Turkish elections: Erdogan the sultan wins big, Kurdish opposition gets in parliament

The Turkish president is elected in the first round of the vote with 53 per cent. Turnout was 87 per cent. In his first speech Erdogan pledges to fight terrorists, threatens the opposition. International observers faced obstacles during the poll. In Diyarbakir people celebrate pro-Kurdish party, which makes it into parliament.

Istanbul (AsiaNews) – Incumbent Turkish President Recep Tayyip Erdogan and his Justice and Development Party (AKP) won in yesterday’s presidential and parliamentary elections, ensuring their control over the country for the next five years.

The "sultan" won in the first round of the presidential ballot. He now has more extensive powers following constitutional changes approved last year in a contested referendum.

The results will be made official on 29 June, but the chief of Turkey's election authority, Sadi Guven, said that Erdogan had an “absolute majority” with 53 per cent of the vote with 99 per cent of all the ballots counted.

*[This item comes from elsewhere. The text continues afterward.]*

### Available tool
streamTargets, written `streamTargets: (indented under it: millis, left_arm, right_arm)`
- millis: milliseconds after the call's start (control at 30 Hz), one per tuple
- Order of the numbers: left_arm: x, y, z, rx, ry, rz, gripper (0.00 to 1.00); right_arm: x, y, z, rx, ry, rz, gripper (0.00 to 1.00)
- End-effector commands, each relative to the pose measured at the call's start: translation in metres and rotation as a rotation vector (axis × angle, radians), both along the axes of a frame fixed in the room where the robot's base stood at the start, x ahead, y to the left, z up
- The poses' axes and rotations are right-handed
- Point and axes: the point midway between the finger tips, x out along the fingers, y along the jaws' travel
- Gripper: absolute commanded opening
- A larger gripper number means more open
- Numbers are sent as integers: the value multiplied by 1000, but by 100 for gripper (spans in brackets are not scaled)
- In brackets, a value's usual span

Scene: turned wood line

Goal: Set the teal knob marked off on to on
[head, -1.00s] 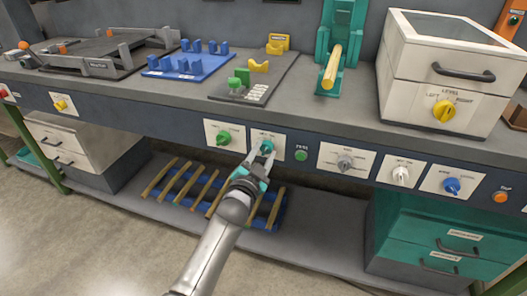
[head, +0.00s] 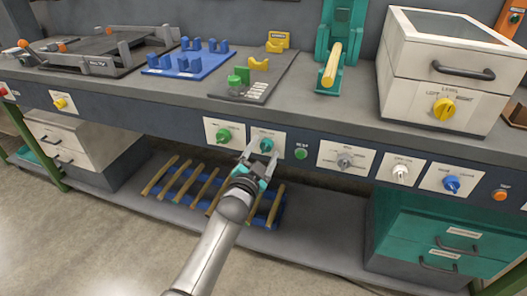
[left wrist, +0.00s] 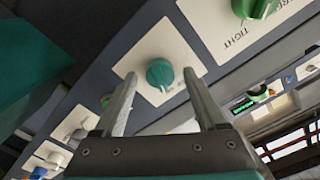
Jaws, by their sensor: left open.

His closest rival Muharrem won 31 per cent. None of the other four candidates appears to have won more than 8.4 per cent of the vote.

The opposition has not however officially accepted the defeat, announcing instead that it was going to continue the struggle for democracy whatever the result.

In the weeks that preceded the vote and also yesterday, there were reports of fraud, vote tampering and pressure and intimidation at polling stations.

In some cases, international observers could not verify and, consequently, certify the regularity of voting operations.

Erdogan, 64, said that “The winner of this election is each and every individual among my 81 million citizens”.

In his speech, he has already cautioned his rivals against claiming foul play, saying, "I hope nobody will try to cast a shadow on the results and harm democracy in order to hide their own failure."

In fact, the “sultan" seems bent on pursuing  his purge against the Kurds and sympathisers of Islamic preacher Fetullah Gülen, in exile in the United States, who has been blamed for the failed coup in July 2016.

Since the crackdown started 160,000 have been jailed. More than 50,000 are being held pending trial, some 107,000 public servants have been fired in two years.

In foreign policy, Erdogan said that Turkey would act more firmly against terrorist groups and would continue to "liberate Syrian lands" so refugees could return to their homes there.

This means continued Turkish support for rebel groups and Islamic extremists fighting President Bashar al-Assad in Syria, who are useful allies in the fight against the Kurdish movements on the southern and eastern border of the country.

Thanks to the constitutional reform – criticised for the lack of checks and balances as in France and the United States – Erdogan, who was prime minister for 11 years, will be able to lead Turkey until 2023 when he can run again and possibly stay in power until 2028.

In the next few weeks he will start to appoint high-ranking officials, including ministers and deputy ministers, control the courts and maintain the state of emergency.

The ruling AKP will be the largest party in parliament. With 42 per cent of the vote it has 293 seats out of 600. Its ally, the Nationalist Movement Party (MHP) won 50 seats with 11 per cent of the vote.

The main opposition party, the Republican People's Party (CHP) took 23 per cent of the vote and 146 seats. The Good Party (İYİ) won 10 per cent for 44 seats.

For its part, the pro-Kurdish Free Democratic Party (HDP) wont more than 10 per cent of the vote, above the threshold to be elected, and so will be represented.

This was met with joy and celebrations in Diyarbakir, capital of the homonymous Kurdish majority province.